WRITTEN EXERCISE>
Retype only what runs from the line that contains "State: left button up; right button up" through the last line of the listing below, both lines included.

----

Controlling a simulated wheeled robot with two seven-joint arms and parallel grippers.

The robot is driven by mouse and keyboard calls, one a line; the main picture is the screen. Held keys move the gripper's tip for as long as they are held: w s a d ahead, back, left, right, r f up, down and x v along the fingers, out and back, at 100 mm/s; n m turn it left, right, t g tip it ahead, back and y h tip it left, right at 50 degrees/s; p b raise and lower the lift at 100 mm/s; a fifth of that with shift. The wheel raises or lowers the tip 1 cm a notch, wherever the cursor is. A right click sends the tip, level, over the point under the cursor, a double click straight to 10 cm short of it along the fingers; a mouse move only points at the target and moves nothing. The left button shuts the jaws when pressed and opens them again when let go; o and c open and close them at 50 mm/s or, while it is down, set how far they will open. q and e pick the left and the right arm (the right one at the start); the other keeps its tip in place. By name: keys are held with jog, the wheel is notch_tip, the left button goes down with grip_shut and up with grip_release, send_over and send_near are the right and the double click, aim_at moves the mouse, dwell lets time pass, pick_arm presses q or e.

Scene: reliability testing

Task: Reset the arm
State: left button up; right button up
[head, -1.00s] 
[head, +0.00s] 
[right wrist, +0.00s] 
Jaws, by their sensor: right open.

----

WRITTEN SOLUTION>
State: left button up; right button up
[head, -1.00s] 
[head, +0.00s] 
[right wrist, +0.00s] 
Jaws, by their sensor: right open.

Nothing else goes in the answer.